ISTANBUL, Turkey – Turkey's moderate Islamist government staged a tough-guy act in the days before its citizens go to the polls for the second time in five months to elect a new Parliament.

Already battling Kurdish separatists in southeast Turkey, President Recep Tayyip Erdogan stoked tensions with Kurds this week by boasting that the Turkish military had attacked U.S.-backed Kurdish fighters in Syria. He didn't say exactly why and when.

Meanwhile in Istanbul, riot police using tear gas and water cannons stormed the offices of a business conglomerate identified with one of Erdogan's rivals, as court-appointed trustees seized control of two opposition newspapers and two television channels and promptly ousted the editors and fired staff.

The assault on Turkey's news media drew protests from around the world. But Erdogan effectively endorsed it, with a newspaper quoting him as saying that the government had information that it would turn over to a court that is investigating Akin Ipek, the owner of the newspapers Bugun and Millet, and their respective TV channels.

Now the question is whether the mailed fist of Erdogan's Justice and Development Party, or AKP, will rally voters to deliver the parliamentary majority the party lost on June 7 or galvanize opponents to turn out in even greater numbers than they did in the earlier vote.

Leftist and centrist voters are still reeling from a Turkish court decision Oct. 22 that found 244 demonstrators guilty of such charges as "damaging the environment" and sentenced them to as much as 14 months imprisonment for anti-government demonstrations in 2013 over Erdogan's plans to pave over a park in Istanbul's Taksim Square.

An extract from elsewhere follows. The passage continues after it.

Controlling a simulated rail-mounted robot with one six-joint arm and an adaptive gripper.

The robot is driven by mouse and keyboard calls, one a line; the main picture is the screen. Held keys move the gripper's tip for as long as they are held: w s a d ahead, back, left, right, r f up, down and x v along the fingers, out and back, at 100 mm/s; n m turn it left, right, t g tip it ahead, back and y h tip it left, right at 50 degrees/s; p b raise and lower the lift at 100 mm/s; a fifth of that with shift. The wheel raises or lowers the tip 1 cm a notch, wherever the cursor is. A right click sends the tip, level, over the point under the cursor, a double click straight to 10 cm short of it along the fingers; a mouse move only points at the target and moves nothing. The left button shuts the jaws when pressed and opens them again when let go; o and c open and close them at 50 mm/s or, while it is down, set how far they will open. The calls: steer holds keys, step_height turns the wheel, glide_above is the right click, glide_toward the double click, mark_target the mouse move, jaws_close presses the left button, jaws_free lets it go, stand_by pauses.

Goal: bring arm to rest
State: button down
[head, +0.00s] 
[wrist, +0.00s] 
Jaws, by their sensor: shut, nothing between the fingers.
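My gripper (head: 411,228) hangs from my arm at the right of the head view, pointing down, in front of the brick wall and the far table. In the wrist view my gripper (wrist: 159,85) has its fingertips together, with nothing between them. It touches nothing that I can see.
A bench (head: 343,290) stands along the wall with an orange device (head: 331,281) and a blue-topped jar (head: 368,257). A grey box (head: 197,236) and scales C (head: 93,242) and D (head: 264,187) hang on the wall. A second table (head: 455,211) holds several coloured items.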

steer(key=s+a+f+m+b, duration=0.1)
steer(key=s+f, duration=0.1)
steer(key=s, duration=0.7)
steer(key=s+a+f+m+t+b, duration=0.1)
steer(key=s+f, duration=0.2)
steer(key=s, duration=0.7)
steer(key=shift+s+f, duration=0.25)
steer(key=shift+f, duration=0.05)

Selahattin Demirtas, the charismatic leader of the Kurdish Peoples' Democratic Party, or HDP, summed up the views of many when he denounced the Wednesday raid against the newspapers and television stations.

"Since June 7, they are acting like they have won a victory," he said of Erdogan's party. He accused the party of a series of "anti-democratic acts" designed "to still the voice of opposition."

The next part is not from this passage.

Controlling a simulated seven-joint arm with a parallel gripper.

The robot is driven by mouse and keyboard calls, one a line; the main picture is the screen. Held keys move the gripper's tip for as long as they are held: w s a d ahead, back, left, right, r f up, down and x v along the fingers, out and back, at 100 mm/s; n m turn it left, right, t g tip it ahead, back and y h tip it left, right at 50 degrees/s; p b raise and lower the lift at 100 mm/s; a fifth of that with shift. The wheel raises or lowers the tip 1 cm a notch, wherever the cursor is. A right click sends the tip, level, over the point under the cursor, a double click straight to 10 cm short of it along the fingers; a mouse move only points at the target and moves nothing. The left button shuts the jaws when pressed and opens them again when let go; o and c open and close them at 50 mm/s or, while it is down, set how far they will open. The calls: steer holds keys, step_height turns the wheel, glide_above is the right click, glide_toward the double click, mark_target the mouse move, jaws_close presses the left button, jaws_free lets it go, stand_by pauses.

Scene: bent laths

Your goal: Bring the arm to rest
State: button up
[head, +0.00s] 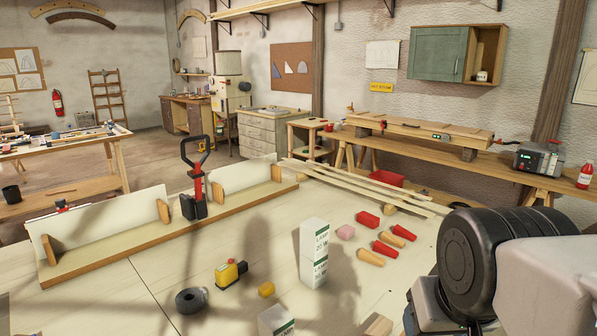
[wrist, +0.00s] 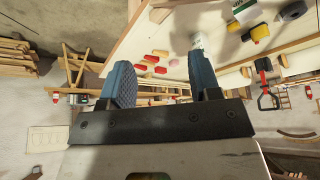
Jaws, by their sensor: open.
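My gripper (wrist: 160,62) shows in the wrist view as two blue, textured fingers on a dark bar. The fingers stand well apart with nothing held between them. The picture there is turned upside down, with the worktable's objects beyond the fingers. In the head view, dark and grey parts of my arm fill the lower right corner, over the right side of the worktable (head: 130,285). My fingers cannot be made out in that view.
A board with wooden blocks (head: 125,255) and a red-black clamp (head: 196,190) lies left. Pale laths (head: 350,186) lie at the back. Table front left is clear.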

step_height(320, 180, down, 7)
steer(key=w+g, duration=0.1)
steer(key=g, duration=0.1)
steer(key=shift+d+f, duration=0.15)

There's no question Turkey is at a crossroads. After 13 years of Erdogan, first as prime minister and since 2014 as president, it must decide whether to give him a vote of confidence, which likely will lead to further excesses, or to vote for other parties that want to cut him down to size and eventually send him packing.

It's been a quiet campaign since twin bombs struck an anti-government rally in Ankara, the capital, on Oct. 10. Since then, few candidates have made public appearances.

In the June 7 parliamentary elections, Erdogan's Justice and Development Party lost its majority in Parliament, winning 258 of the 550 seats, when the country's Kurdish party, the People's Democratic Party, or HDP by its Turkish initials, for the first time won enough votes to secure seats in Parliament, winning 80.

But the opposition parties didn't have enough seats to form a government, in part because one of them, the People's Democratic Party, or MHP, refused to join a coalition with the Kurdish party.

Polls show Erdogan's party will win at least 250 seats, fewer than it won in the last vote and still short of an absolute majority.

Erdogan has been accused of exceeding his powers, most significantly for a corruption scandal that he swept under the rug by removing the prosecutors who were trying to pursue it.

He has used all the instruments of the state in a vendetta against Fethullah Gulen, a Turkish religious scholar who heads a moderate Islamist movement from his exile in Pennsylvania. Erdogan accuses his former ally of setting up a parallel government and planning a coup. Gulen now tops the official Turkish "wanted" list. The assault on the two newspapers, which are affiliated with Gulen's movement, is part of that drive.

Rather than doing everything possible to facilitate a coalition government, Erdogan's actions indicated he preferred to rerun the June 7 election. His chosen prime minster, Ahmet Davutoglu, held only "exploratory talks" on a government and never actually started negotiations with the faction thought most likely to join it, the Republican People's Party, Turkey's oldest political group, which is known as the CHP.

When Davutoglu did not produce a government in the time allotted, Erdogan didn't turn the mandate over to Kemal Kilicdaroglu, who heads the CHP, but called new elections.

Pique may have been a factor. Erdogan had predicted that other parties would come to his new palace "like a lamb," but neither Kilicdaroglu nor MHP leader Devlet Bahceli was willing to call at the 1,000-room compound, which they said was a symbol of alleged corruption and profligacy.

Erdogan is not on the ballot Sunday, and as the president, he's supposed to be above the political fray. But as in the run-up to June 7, he has grabbed daily headlines in the pro-government media, adding with almost every comment to tensions in a highly polarized country.